Following an investigation, 7 members of the armed forces were brought before a Court Martial in Wiltshire, including Corporal Donald Payne. Payne was cleared of manslaughter and perverting the course of justice charges but he pleaded guilty to inhuman treatment in violation of the laws of war. He was sentenced to 12 months’ imprisonment and he was dismissed from service. The case was very well publicised, and Payne became the first member of the British armed forces to be convicted of a war crime under the provisions of the 2001 International Criminal Court Act. The questions that the Court Martial left unanswered later formed the subject of the Baha Mousa Inquiry, named after the detainee who died as a result of his interrogation.


R v Blackman [2017] EWCA Crim 190 : R v Blackman [2017] EWCA Crim 190

Decision on a reference by the Criminal Cases Review Commission, on appeal from the Court Martial., 15 Mar 2017, Court Martial Appeal Court, Great Britain (UK)

On 15 September 2011 a badly wounded insurgent was killed in Helmand Province, Afghanistan, by Alexander Blackman, then an Acting Colour Sergeant of the Royal Marines. In video evidence, Blackman appeared to be acting calmly and deliberately in removing the insurgent from possible observation, shooting the insurgent and giving instructions to his subordinates, including indicating “Obviously this doesn’t go anywhere, fellas.
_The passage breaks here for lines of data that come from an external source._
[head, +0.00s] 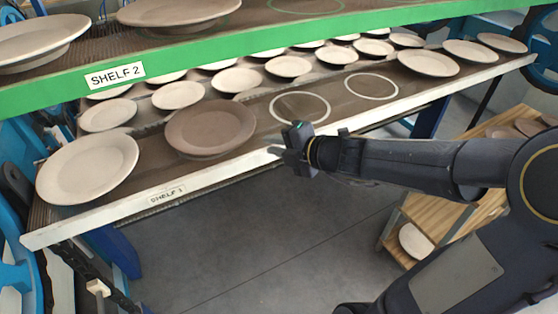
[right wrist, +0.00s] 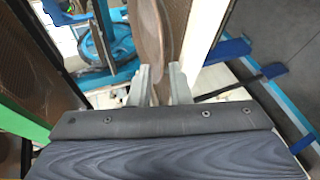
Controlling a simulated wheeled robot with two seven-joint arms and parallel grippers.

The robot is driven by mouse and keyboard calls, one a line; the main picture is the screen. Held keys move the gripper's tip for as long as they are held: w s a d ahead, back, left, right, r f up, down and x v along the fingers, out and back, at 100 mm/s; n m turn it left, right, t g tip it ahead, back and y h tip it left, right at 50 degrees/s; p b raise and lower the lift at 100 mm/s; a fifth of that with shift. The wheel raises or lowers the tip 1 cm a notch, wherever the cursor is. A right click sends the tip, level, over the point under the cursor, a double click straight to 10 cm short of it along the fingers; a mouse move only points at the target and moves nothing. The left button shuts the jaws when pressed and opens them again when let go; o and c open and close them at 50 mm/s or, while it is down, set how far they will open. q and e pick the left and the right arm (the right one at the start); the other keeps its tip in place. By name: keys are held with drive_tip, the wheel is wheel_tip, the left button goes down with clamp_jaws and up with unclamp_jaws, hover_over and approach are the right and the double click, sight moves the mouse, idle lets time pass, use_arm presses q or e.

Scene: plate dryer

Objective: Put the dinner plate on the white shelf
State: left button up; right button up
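The brown dinner plate (head: 210,128) lies flat on the white-edged shelf (head: 330,128), between a large pale plate on the left and empty white rings on the right. My right gripper (head: 276,151) is at the shelf's front edge, just right of the plate, with a small gap showing in the head view. In the right wrist view the plate (right wrist: 150,32) shows nearly edge-on beyond the two fingers (right wrist: 160,84). The fingers are apart and do not appear closed on its rim. My left gripper is not in view.
A large pale plate (head: 88,168) and several smaller ones stand on the same shelf. The green-edged shelf (head: 200,62) is above it. Two ringed spots (head: 300,107) are empty. A wooden rack (head: 470,215) with plates stands at right. Blue wheels (head: 543,50) flank the dryer.

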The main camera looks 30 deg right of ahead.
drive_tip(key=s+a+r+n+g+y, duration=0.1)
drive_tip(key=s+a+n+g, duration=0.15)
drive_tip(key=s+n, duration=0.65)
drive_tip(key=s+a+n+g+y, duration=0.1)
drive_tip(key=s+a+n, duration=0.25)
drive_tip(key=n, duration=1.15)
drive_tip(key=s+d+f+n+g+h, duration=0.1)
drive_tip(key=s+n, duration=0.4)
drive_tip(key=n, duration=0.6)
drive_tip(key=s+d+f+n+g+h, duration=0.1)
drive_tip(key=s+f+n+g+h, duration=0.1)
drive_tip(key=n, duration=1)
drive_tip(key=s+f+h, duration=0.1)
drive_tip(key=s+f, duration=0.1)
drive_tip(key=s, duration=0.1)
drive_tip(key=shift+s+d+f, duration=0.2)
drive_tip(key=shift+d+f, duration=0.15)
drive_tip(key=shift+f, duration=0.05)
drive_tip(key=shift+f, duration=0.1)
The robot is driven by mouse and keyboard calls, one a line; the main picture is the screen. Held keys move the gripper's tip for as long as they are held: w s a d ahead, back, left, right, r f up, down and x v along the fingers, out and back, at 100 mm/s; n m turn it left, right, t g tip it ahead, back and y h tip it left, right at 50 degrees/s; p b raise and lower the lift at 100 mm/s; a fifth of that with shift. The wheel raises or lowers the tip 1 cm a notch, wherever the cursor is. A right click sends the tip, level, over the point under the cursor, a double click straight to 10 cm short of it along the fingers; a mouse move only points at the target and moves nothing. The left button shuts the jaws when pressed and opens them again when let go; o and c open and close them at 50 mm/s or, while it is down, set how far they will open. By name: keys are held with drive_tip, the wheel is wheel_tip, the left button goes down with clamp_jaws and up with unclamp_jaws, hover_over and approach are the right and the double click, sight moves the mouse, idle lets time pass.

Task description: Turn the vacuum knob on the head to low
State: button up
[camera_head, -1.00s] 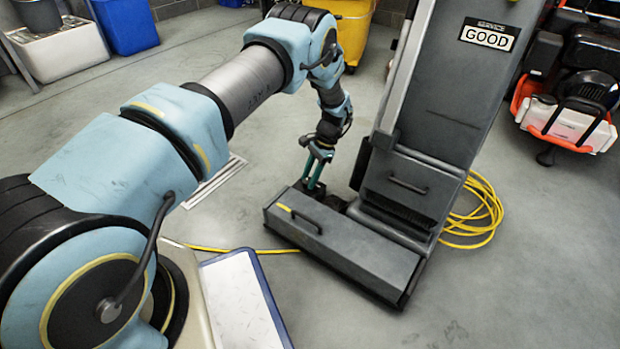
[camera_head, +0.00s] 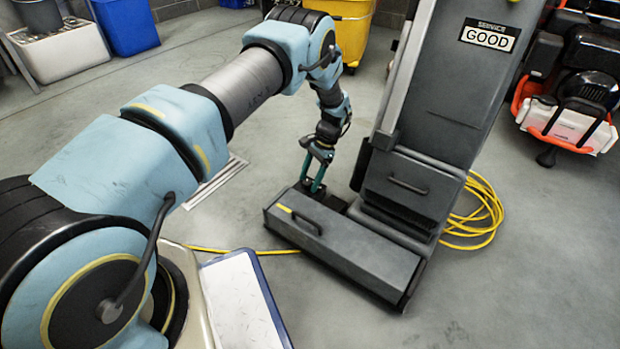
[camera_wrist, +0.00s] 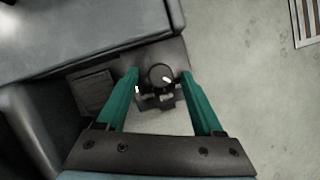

I’ve just broke the Geneva Convention”. On the basis of apparent premeditation, Blackman was convicted of murder by the court martial. In this appeal, however, the court considered fresh evidence (notably psychiatric evaluations carried out following the original conviction) suggesting that Blackman was incapable of making rational judgements or exercising self-control as a result of adjustment disorder and several “exceptional stressors”, including exhaustion, isolation, and perceived lack of leadership and support by his superiors. In light of the adjustment disorder and stressors, the court found the original conviction “unsafe” and substituted a finding of manslaughter in place of murder.